┌────────

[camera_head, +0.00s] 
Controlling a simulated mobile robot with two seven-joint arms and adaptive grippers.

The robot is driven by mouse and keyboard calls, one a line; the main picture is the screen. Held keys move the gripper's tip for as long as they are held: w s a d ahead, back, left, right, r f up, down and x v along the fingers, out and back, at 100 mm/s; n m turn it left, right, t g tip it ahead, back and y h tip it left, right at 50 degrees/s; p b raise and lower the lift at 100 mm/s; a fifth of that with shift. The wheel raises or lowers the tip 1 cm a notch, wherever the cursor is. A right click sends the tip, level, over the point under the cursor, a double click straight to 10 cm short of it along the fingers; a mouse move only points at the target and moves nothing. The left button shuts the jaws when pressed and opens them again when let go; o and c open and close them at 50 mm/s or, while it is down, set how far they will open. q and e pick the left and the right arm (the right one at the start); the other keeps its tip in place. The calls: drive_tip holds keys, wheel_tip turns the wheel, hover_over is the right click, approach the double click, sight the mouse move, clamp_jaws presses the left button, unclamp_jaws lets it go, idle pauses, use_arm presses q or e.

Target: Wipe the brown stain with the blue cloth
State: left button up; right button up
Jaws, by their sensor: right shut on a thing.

└────────

> **Direction**:
From the first line to the last, retype the data exactly.

> **Finished task**:
[camera_head, +0.00s] 
Controlling a simulated mobile robot with two seven-joint arms and adaptive grippers.

The robot is driven by mouse and keyboard calls, one a line; the main picture is the screen. Held keys move the gripper's tip for as long as they are held: w s a d ahead, back, left, right, r f up, down and x v along the fingers, out and back, at 100 mm/s; n m turn it left, right, t g tip it ahead, back and y h tip it left, right at 50 degrees/s; p b raise and lower the lift at 100 mm/s; a fifth of that with shift. The wheel raises or lowers the tip 1 cm a notch, wherever the cursor is. A right click sends the tip, level, over the point under the cursor, a double click straight to 10 cm short of it along the fingers; a mouse move only points at the target and moves nothing. The left button shuts the jaws when pressed and opens them again when let go; o and c open and close them at 50 mm/s or, while it is down, set how far they will open. q and e pick the left and the right arm (the right one at the start); the other keeps its tip in place. The calls: drive_tip holds keys, wheel_tip turns the wheel, hover_over is the right click, approach the double click, sight the mouse move, clamp_jaws presses the left button, unclamp_jaws lets it go, idle pauses, use_arm presses q or e.

Target: Wipe the brown stain with the blue cloth
State: left button up; right button up
Jaws, by their sensor: right shut on a thing.

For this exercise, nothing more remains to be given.